- **Prompt**: An exact copy of all the data is required, with pictures left out.

--- BEGIN ---

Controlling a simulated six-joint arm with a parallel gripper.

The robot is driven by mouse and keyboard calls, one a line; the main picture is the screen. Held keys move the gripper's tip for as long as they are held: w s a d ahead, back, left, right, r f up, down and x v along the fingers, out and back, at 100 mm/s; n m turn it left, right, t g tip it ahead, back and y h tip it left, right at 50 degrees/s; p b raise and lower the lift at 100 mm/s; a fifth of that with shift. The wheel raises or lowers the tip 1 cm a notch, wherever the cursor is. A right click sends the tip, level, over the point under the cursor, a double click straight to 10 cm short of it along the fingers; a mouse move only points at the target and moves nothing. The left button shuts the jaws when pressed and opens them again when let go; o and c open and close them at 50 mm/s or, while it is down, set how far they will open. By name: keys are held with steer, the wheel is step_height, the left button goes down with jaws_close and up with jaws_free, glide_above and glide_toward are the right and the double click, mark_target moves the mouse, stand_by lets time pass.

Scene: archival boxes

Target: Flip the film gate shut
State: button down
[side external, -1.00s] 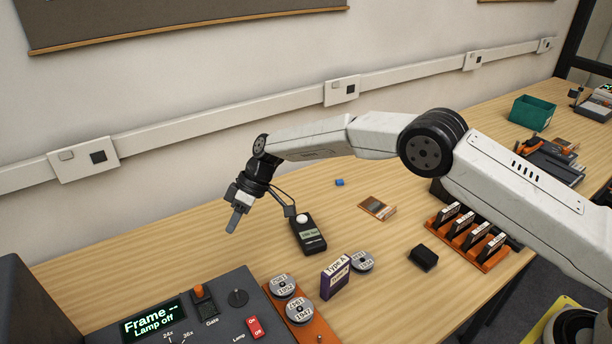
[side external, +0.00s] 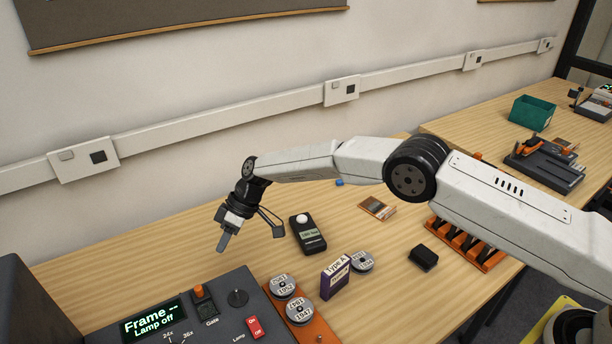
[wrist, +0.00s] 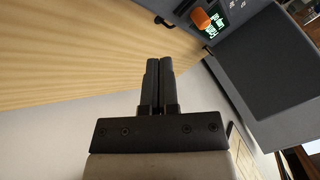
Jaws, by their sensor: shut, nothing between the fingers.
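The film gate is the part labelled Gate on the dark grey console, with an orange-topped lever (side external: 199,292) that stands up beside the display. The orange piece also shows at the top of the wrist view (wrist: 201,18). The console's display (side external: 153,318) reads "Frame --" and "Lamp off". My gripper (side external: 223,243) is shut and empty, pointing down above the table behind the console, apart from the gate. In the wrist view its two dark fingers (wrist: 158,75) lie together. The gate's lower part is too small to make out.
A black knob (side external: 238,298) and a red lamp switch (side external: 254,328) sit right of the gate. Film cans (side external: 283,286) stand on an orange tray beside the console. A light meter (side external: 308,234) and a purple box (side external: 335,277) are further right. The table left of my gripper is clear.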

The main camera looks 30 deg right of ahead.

--- END ---

- **Solution to the exercise**:
Controlling a simulated six-joint arm with a parallel gripper.

The robot is driven by mouse and keyboard calls, one a line; the main picture is the screen. Held keys move the gripper's tip for as long as they are held: w s a d ahead, back, left, right, r f up, down and x v along the fingers, out and back, at 100 mm/s; n m turn it left, right, t g tip it ahead, back and y h tip it left, right at 50 degrees/s; p b raise and lower the lift at 100 mm/s; a fifth of that with shift. The wheel raises or lowers the tip 1 cm a notch, wherever the cursor is. A right click sends the tip, level, over the point under the cursor, a double click straight to 10 cm short of it along the fingers; a mouse move only points at the target and moves nothing. The left button shuts the jaws when pressed and opens them again when let go; o and c open and close them at 50 mm/s or, while it is down, set how far they will open. By name: keys are held with steer, the wheel is step_height, the left button goes down with jaws_close and up with jaws_free, glide_above and glide_toward are the right and the double click, mark_target moves the mouse, stand_by lets time pass.

Scene: archival boxes

Target: Flip the film gate shut
State: button down
[side external, -1.00s] 
[side external, +0.00s] 
[wrist, +0.00s] 
Jaws, by their sensor: shut, nothing between the fingers.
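The film gate is the part labelled Gate on the dark grey console, with an orange-topped lever (side external: 199,292) that stands up beside the display. The orange piece also shows at the top of the wrist view (wrist: 201,18). The console's display (side external: 153,318) reads "Frame --" and "Lamp off". My gripper (side external: 223,243) is shut and empty, pointing down above the table behind the console, apart from the gate. In the wrist view its two dark fingers (wrist: 158,75) lie together. The gate's lower part is too small to make out.
A black knob (side external: 238,298) and a red lamp switch (side external: 254,328) sit right of the gate. Film cans (side external: 283,286) stand on an orange tray beside the console. A light meter (side external: 308,234) and a purple box (side external: 335,277) are further right. The table left of my gripper is clear.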

The main camera looks 30 deg right of ahead.

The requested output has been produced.